His primary interests are astronomy education and developing
techniques for ultra-high resolution telescopic imaging. He has long collaborated with Meade Telescopes, where the company provided his team with optics for his special projects that included the high-resolution video that was watched by over 1 billion people around the world of Space Ship One's historic flights into space to claim the
X PRIZE.
He was interviewed about this landmark accomplishment by Melissa Block on National Public Radio's All Things Considered. Dantowitz has been fascinated with the stars since he was eleven years old,
when he pointed his brother's toy telescope skyward and “discovered” the
Orion Nebula. Immediately, Ron developed a child-size version of aperture fever,
and wanted (he would say “needed”) a larger telescope with which to explore the
heavens. When Ron's parents gave him an optically perfect Cave 8” f/6 Newtonian
for his 13th birthday, it began his obsession to see and record the sharpest lunar
and planetary features possible. His quest for sharp images continues to this day,
twenty-five years after having taken his first astrophoto.
In 1988, after receiving his Aeronautical Engineering degree and completing a year
of work at NASA, Ron took a position at the Charles Hayden Planetarium, at the
Boston Museum of Science. It was at the Museum's Gilliland Observatory where Ron
began developing techniques for high resolution astronomical imaging using video.
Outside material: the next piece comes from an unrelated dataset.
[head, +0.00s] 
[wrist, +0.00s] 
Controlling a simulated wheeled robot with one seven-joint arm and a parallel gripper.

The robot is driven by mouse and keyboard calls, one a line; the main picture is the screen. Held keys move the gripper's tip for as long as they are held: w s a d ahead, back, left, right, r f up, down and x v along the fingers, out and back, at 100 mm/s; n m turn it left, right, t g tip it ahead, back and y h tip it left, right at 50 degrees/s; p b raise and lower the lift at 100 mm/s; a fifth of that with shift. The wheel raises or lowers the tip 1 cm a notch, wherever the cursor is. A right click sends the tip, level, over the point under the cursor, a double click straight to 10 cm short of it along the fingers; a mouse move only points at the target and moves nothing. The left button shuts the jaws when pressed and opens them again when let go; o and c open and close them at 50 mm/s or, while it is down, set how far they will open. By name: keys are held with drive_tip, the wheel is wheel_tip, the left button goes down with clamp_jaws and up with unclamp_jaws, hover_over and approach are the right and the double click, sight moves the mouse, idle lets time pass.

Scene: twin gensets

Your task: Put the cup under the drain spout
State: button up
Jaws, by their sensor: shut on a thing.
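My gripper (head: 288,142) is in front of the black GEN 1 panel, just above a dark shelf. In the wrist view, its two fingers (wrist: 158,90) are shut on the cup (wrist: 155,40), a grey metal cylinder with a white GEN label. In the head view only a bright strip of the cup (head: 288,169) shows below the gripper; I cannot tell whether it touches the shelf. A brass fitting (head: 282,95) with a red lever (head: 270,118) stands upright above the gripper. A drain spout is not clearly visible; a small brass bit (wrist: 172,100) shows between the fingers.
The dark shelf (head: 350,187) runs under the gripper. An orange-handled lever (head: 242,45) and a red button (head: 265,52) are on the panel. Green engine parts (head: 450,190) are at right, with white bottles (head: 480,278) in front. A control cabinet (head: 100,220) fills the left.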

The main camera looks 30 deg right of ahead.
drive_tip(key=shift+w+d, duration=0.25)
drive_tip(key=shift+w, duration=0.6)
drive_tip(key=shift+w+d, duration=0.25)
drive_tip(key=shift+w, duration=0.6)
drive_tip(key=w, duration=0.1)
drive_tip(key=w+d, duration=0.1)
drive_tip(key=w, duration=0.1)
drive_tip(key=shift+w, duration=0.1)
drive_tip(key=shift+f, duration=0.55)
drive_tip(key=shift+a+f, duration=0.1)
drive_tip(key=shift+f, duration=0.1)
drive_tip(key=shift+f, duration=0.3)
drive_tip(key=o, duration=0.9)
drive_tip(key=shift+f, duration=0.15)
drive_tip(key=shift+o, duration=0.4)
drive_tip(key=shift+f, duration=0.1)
The techniques he uses and the images he has achieved have been published in
scientific journals, magazines, astronomy textbooks, encyclopedias, newspapers,
and television programs. His special interest is in imaging orbiting satellites at high
resolution through the telescope, although the video techniques he uses also work
well on “conventional” solar system targets. Ron's efforts have produced some of the
sharpest ground-based optical images of the moon and planets to date, with resolutions
approaching 0.1 second of arc.
Ron's goal is to encourage both amateurs and professionals to use video as a serious
imaging tool. To this end, he has tested video cameras on telescopes ranging from 4” to
100” aperture, and the results have been very promising. In the May 2000 Astronomical
Journal, Ron published a peer-reviewed paper with the world's first high-resolution images
of Mercury, showing impacts and maria on the planet's “unseen” hemisphere. As you may
have guessed, an inexpensive off-the-shelf video camera was used in this research.